Derby City-United: tournant ou tour d’honneur en Premier League?
Seul Manchester United semble encore en mesure de priver Manchester City d’un nouveau titre. Focus sur le derby de ce dimanche.
Ces dernières années, la lutte pour le titre en Premier League avait déjà pris son orientation définitive depuis longtemps, à ce moment-ci de la saison. Mais cette fois le déroulement du championnat est bien différent. Après le dernier derby de Manchester, mi-décembre (0-0), Tottenham et Liverpool occupaient encore la tête. United était retombé à la cinquième place et il fallait descendre jusqu’à la septième place pour trouver City. Depuis lors, les Red Devils ont effectué une belle remontée, mais entre-temps, ils n’ont plus remporté que deux de leurs huit matches. Pour Pep Guardiola et les siens, ce derby se profile encore comme un tournant plus important. Depuis lors, Manchester City a pris quarante points sur 42, avant son match d’hier contre Wolverhampton. Et cela, sans des joueurs-clés comme Kevin De Bruyne ni Sergio Agüero. Le mérite de cette belle série revient en grande partie au coach, qui a effectué quelques ajustements tactiques pour remettre son équipe sur la bonne voie. Si City ressort indemne du derby de Manchester, ce dimanche, le troisième titre en quatre ans ne sera plus très loin.
Des ailiers inversés pour parer les contre-attaques
La raison des moindres résultats enregistrés la saison dernière est à chercher principalement à l’arrière. City n’a pas laissé énormément d’occasions à l’adversaire, mais lorsque c’était le cas, c’était toujours des occasions franches. Les Citizens encaissaient beaucoup de buts en contre-attaque et ont de ce fait rapidement dû laisser filer Liverpool.
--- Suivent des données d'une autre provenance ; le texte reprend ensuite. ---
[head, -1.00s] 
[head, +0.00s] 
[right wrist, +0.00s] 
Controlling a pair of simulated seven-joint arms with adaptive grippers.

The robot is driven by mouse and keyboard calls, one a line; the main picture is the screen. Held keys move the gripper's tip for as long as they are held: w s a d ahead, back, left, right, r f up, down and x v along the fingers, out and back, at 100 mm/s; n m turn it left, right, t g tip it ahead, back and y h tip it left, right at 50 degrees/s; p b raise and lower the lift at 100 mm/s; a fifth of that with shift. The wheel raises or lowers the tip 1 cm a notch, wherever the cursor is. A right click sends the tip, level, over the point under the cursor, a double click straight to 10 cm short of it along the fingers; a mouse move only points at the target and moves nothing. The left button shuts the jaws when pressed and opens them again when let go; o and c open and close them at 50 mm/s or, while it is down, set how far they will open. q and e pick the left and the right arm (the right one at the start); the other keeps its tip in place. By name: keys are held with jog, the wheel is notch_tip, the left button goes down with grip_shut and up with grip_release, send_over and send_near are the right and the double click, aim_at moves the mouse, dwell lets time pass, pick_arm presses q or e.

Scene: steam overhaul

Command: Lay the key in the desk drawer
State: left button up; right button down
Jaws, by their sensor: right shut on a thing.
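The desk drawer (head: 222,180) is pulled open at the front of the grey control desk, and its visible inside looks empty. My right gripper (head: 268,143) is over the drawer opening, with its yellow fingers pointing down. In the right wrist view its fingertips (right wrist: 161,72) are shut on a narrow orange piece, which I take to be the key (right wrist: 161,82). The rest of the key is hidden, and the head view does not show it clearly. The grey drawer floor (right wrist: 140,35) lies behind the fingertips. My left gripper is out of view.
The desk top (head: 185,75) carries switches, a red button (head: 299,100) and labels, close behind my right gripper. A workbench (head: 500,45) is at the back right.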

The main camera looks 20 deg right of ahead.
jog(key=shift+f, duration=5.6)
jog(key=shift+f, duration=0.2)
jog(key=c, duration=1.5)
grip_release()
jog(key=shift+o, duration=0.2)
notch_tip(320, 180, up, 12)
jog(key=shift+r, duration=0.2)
Au début de cette saison, Pep ne semblait pas avoir trouvé la solution. Les défaites contre Leicester City (2-5) et Tottenham (0-2) ont permis de mettre le doigt sur le problème. La défense à quatre en ligne ne fonctionnait pas. Depuis décembre, City joue toujours avec une défense à quatre sur papier, avec Rodri en contrôleur devant cette défense. Mais en pratique, en possession de balle, l’un des défenseurs latéraux remonte dans l’entrejeu pour participer à la construction. Lorsque City perd le ballon, l’équipe dispose d’un élément supplémentaire pour aider les trois défenseurs restés derrière. Pep semble donc avoir trouvé le remède aux contres adverses avec l’ inverted wingback qu’il avait déjà imaginé au Bayern Munich avec Lahm ou Alaba. Durant sa cinquième saison à Manchester, il semble enfin avoir trouvé des arrières latéraux capables de remplir ce rôle avec João Cancelo et Oleksandr Zinchenko. Depuis lors, Manchester City n’a plus encaissé que cinq buts en quatorze matches .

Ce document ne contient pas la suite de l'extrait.